Exercise details:
Write out all of the lines below, exactly and completely.

Data provided:

** Start **

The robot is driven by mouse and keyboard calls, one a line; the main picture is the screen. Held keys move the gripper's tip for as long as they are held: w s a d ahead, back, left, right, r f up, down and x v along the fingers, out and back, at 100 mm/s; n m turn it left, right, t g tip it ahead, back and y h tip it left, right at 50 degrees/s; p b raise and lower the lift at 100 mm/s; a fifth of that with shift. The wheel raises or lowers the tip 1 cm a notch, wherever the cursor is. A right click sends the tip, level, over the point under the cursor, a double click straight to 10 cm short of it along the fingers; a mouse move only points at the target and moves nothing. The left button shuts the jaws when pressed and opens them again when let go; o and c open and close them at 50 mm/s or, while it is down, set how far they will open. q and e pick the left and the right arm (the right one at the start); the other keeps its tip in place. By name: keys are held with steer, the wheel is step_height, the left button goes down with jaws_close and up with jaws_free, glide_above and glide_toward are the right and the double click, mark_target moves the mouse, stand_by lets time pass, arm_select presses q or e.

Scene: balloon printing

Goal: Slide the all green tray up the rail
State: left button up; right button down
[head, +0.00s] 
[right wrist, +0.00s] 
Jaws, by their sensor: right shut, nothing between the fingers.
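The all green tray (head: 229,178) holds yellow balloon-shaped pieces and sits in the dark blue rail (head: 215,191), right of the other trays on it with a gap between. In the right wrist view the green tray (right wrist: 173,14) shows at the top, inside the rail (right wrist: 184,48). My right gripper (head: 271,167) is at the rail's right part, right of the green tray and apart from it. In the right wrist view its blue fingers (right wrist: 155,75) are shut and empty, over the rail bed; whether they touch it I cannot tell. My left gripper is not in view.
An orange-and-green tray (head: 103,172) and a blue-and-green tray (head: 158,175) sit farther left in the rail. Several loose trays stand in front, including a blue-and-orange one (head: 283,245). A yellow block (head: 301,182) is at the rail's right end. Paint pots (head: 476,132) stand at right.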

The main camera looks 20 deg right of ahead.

** End **

Final result:
The robot is driven by mouse and keyboard calls, one a line; the main picture is the screen. Held keys move the gripper's tip for as long as they are held: w s a d ahead, back, left, right, r f up, down and x v along the fingers, out and back, at 100 mm/s; n m turn it left, right, t g tip it ahead, back and y h tip it left, right at 50 degrees/s; p b raise and lower the lift at 100 mm/s; a fifth of that with shift. The wheel raises or lowers the tip 1 cm a notch, wherever the cursor is. A right click sends the tip, level, over the point under the cursor, a double click straight to 10 cm short of it along the fingers; a mouse move only points at the target and moves nothing. The left button shuts the jaws when pressed and opens them again when let go; o and c open and close them at 50 mm/s or, while it is down, set how far they will open. q and e pick the left and the right arm (the right one at the start); the other keeps its tip in place. By name: keys are held with steer, the wheel is step_height, the left button goes down with jaws_close and up with jaws_free, glide_above and glide_toward are the right and the double click, mark_target moves the mouse, stand_by lets time pass, arm_select presses q or e.

Scene: balloon printing

Goal: Slide the all green tray up the rail
State: left button up; right button down
[head, +0.00s] 
[right wrist, +0.00s] 
Jaws, by their sensor: right shut, nothing between the fingers.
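The all green tray (head: 229,178) holds yellow balloon-shaped pieces and sits in the dark blue rail (head: 215,191), right of the other trays on it with a gap between. In the right wrist view the green tray (right wrist: 173,14) shows at the top, inside the rail (right wrist: 184,48). My right gripper (head: 271,167) is at the rail's right part, right of the green tray and apart from it. In the right wrist view its blue fingers (right wrist: 155,75) are shut and empty, over the rail bed; whether they touch it I cannot tell. My left gripper is not in view.
An orange-and-green tray (head: 103,172) and a blue-and-green tray (head: 158,175) sit farther left in the rail. Several loose trays stand in front, including a blue-and-orange one (head: 283,245). A yellow block (head: 301,182) is at the rail's right end. Paint pots (head: 476,132) stand at right.

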The main camera looks 20 deg right of ahead.

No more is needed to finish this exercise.